— Exercise goal —
Your task is to reproduce the material exactly.

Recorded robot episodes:

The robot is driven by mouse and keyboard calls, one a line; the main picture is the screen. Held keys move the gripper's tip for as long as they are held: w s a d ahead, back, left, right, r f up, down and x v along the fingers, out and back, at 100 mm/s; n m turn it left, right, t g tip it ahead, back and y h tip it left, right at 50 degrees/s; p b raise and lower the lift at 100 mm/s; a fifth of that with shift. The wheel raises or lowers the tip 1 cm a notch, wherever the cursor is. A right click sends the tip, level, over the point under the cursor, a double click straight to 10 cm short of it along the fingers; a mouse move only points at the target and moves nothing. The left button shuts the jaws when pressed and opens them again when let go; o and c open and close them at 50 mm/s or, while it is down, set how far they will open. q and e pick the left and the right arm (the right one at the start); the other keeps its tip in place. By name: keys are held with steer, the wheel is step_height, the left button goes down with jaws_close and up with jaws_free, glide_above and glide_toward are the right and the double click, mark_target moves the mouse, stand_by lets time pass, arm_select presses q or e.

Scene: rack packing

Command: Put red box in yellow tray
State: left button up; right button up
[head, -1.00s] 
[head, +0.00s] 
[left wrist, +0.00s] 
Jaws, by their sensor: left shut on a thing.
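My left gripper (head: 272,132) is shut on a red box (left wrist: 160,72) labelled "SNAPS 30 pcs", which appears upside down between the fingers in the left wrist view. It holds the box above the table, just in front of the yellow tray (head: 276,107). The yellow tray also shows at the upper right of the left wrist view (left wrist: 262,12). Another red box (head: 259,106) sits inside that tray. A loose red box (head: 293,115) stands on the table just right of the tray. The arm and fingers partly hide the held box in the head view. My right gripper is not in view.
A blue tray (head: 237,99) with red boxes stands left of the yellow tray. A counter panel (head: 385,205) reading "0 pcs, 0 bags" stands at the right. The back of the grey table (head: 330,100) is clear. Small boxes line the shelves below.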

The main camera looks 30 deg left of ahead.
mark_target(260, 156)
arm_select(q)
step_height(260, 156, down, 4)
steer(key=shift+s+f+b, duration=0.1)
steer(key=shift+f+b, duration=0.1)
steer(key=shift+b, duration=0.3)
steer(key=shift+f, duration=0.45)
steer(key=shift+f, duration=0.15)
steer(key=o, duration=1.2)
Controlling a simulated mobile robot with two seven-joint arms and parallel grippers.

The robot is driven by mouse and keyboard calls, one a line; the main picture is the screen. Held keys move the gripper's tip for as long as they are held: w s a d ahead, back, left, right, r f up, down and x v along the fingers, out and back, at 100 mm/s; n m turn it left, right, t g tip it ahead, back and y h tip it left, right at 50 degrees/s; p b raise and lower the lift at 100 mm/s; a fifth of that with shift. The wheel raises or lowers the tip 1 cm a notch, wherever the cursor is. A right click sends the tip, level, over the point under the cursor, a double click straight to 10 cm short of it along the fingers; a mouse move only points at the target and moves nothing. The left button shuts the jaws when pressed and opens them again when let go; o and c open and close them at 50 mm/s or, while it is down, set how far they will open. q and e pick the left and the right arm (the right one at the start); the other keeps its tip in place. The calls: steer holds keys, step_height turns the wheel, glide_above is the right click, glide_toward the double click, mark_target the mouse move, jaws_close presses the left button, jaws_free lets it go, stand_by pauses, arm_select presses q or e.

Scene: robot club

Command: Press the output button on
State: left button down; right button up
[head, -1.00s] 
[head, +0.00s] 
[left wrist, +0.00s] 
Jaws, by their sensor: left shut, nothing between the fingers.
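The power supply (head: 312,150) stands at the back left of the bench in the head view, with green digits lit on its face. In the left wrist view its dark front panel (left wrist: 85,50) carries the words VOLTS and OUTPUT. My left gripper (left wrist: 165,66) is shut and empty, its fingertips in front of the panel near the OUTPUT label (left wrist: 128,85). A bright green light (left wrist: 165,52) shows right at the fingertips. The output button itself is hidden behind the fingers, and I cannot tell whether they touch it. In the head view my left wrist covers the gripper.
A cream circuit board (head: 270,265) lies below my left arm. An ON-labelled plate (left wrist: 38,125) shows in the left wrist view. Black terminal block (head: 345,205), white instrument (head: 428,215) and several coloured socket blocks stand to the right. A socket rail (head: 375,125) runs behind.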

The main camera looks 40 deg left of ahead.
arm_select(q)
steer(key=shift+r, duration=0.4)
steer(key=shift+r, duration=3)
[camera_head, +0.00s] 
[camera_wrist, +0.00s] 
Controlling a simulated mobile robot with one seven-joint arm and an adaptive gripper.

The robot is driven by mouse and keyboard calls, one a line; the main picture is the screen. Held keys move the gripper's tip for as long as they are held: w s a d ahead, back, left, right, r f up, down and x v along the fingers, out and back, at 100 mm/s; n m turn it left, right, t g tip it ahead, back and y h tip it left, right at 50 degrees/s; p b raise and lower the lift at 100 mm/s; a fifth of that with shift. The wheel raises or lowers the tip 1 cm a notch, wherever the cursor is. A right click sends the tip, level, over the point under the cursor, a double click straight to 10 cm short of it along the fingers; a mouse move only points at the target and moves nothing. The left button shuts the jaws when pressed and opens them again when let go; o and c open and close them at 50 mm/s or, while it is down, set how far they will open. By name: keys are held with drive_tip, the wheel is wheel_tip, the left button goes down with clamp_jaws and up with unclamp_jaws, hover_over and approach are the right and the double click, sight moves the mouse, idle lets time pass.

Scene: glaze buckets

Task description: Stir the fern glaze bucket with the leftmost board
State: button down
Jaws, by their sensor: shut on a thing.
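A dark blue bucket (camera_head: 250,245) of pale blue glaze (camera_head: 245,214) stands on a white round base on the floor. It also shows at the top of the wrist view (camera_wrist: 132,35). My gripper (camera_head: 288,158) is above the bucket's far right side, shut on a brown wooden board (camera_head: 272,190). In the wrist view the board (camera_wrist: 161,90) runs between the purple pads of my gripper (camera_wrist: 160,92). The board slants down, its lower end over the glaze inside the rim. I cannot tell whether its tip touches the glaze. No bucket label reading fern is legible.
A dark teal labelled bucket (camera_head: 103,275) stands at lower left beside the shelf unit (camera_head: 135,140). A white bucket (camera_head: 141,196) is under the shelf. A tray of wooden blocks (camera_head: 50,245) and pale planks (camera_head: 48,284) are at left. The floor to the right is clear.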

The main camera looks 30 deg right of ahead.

— Response to this exercise —
The robot is driven by mouse and keyboard calls, one a line; the main picture is the screen. Held keys move the gripper's tip for as long as they are held: w s a d ahead, back, left, right, r f up, down and x v along the fingers, out and back, at 100 mm/s; n m turn it left, right, t g tip it ahead, back and y h tip it left, right at 50 degrees/s; p b raise and lower the lift at 100 mm/s; a fifth of that with shift. The wheel raises or lowers the tip 1 cm a notch, wherever the cursor is. A right click sends the tip, level, over the point under the cursor, a double click straight to 10 cm short of it along the fingers; a mouse move only points at the target and moves nothing. The left button shuts the jaws when pressed and opens them again when let go; o and c open and close them at 50 mm/s or, while it is down, set how far they will open. q and e pick the left and the right arm (the right one at the start); the other keeps its tip in place. By name: keys are held with steer, the wheel is step_height, the left button goes down with jaws_close and up with jaws_free, glide_above and glide_toward are the right and the double click, mark_target moves the mouse, stand_by lets time pass, arm_select presses q or e.

Scene: rack packing

Command: Put red box in yellow tray
State: left button up; right button up
[head, -1.00s] 
[head, +0.00s] 
[left wrist, +0.00s] 
Jaws, by their sensor: left shut on a thing.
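My left gripper (head: 272,132) is shut on a red box (left wrist: 160,72) labelled "SNAPS 30 pcs", which appears upside down between the fingers in the left wrist view. It holds the box above the table, just in front of the yellow tray (head: 276,107). The yellow tray also shows at the upper right of the left wrist view (left wrist: 262,12). Another red box (head: 259,106) sits inside that tray. A loose red box (head: 293,115) stands on the table just right of the tray. The arm and fingers partly hide the held box in the head view. My right gripper is not in view.
A blue tray (head: 237,99) with red boxes stands left of the yellow tray. A counter panel (head: 385,205) reading "0 pcs, 0 bags" stands at the right. The back of the grey table (head: 330,100) is clear. Small boxes line the shelves below.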

The main camera looks 30 deg left of ahead.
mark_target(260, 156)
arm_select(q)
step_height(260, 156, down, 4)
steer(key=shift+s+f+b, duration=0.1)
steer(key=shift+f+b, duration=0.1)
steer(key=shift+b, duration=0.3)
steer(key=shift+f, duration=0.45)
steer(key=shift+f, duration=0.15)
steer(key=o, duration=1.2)
Controlling a simulated mobile robot with two seven-joint arms and parallel grippers.

The robot is driven by mouse and keyboard calls, one a line; the main picture is the screen. Held keys move the gripper's tip for as long as they are held: w s a d ahead, back, left, right, r f up, down and x v along the fingers, out and back, at 100 mm/s; n m turn it left, right, t g tip it ahead, back and y h tip it left, right at 50 degrees/s; p b raise and lower the lift at 100 mm/s; a fifth of that with shift. The wheel raises or lowers the tip 1 cm a notch, wherever the cursor is. A right click sends the tip, level, over the point under the cursor, a double click straight to 10 cm short of it along the fingers; a mouse move only points at the target and moves nothing. The left button shuts the jaws when pressed and opens them again when let go; o and c open and close them at 50 mm/s or, while it is down, set how far they will open. q and e pick the left and the right arm (the right one at the start); the other keeps its tip in place. The calls: steer holds keys, step_height turns the wheel, glide_above is the right click, glide_toward the double click, mark_target the mouse move, jaws_close presses the left button, jaws_free lets it go, stand_by pauses, arm_select presses q or e.

Scene: robot club

Command: Press the output button on
State: left button down; right button up
[head, -1.00s] 
[head, +0.00s] 
[left wrist, +0.00s] 
Jaws, by their sensor: left shut, nothing between the fingers.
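The power supply (head: 312,150) stands at the back left of the bench in the head view, with green digits lit on its face. In the left wrist view its dark front panel (left wrist: 85,50) carries the words VOLTS and OUTPUT. My left gripper (left wrist: 165,66) is shut and empty, its fingertips in front of the panel near the OUTPUT label (left wrist: 128,85). A bright green light (left wrist: 165,52) shows right at the fingertips. The output button itself is hidden behind the fingers, and I cannot tell whether they touch it. In the head view my left wrist covers the gripper.
A cream circuit board (head: 270,265) lies below my left arm. An ON-labelled plate (left wrist: 38,125) shows in the left wrist view. Black terminal block (head: 345,205), white instrument (head: 428,215) and several coloured socket blocks stand to the right. A socket rail (head: 375,125) runs behind.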

The main camera looks 40 deg left of ahead.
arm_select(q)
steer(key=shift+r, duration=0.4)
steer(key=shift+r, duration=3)
[camera_head, +0.00s] 
[camera_wrist, +0.00s] 
Controlling a simulated mobile robot with one seven-joint arm and an adaptive gripper.

The robot is driven by mouse and keyboard calls, one a line; the main picture is the screen. Held keys move the gripper's tip for as long as they are held: w s a d ahead, back, left, right, r f up, down and x v along the fingers, out and back, at 100 mm/s; n m turn it left, right, t g tip it ahead, back and y h tip it left, right at 50 degrees/s; p b raise and lower the lift at 100 mm/s; a fifth of that with shift. The wheel raises or lowers the tip 1 cm a notch, wherever the cursor is. A right click sends the tip, level, over the point under the cursor, a double click straight to 10 cm short of it along the fingers; a mouse move only points at the target and moves nothing. The left button shuts the jaws when pressed and opens them again when let go; o and c open and close them at 50 mm/s or, while it is down, set how far they will open. By name: keys are held with drive_tip, the wheel is wheel_tip, the left button goes down with clamp_jaws and up with unclamp_jaws, hover_over and approach are the right and the double click, sight moves the mouse, idle lets time pass.

Scene: glaze buckets

Task description: Stir the fern glaze bucket with the leftmost board
State: button down
Jaws, by their sensor: shut on a thing.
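A dark blue bucket (camera_head: 250,245) of pale blue glaze (camera_head: 245,214) stands on a white round base on the floor. It also shows at the top of the wrist view (camera_wrist: 132,35). My gripper (camera_head: 288,158) is above the bucket's far right side, shut on a brown wooden board (camera_head: 272,190). In the wrist view the board (camera_wrist: 161,90) runs between the purple pads of my gripper (camera_wrist: 160,92). The board slants down, its lower end over the glaze inside the rim. I cannot tell whether its tip touches the glaze. No bucket label reading fern is legible.
A dark teal labelled bucket (camera_head: 103,275) stands at lower left beside the shelf unit (camera_head: 135,140). A white bucket (camera_head: 141,196) is under the shelf. A tray of wooden blocks (camera_head: 50,245) and pale planks (camera_head: 48,284) are at left. The floor to the right is clear.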

The main camera looks 30 deg right of ahead.

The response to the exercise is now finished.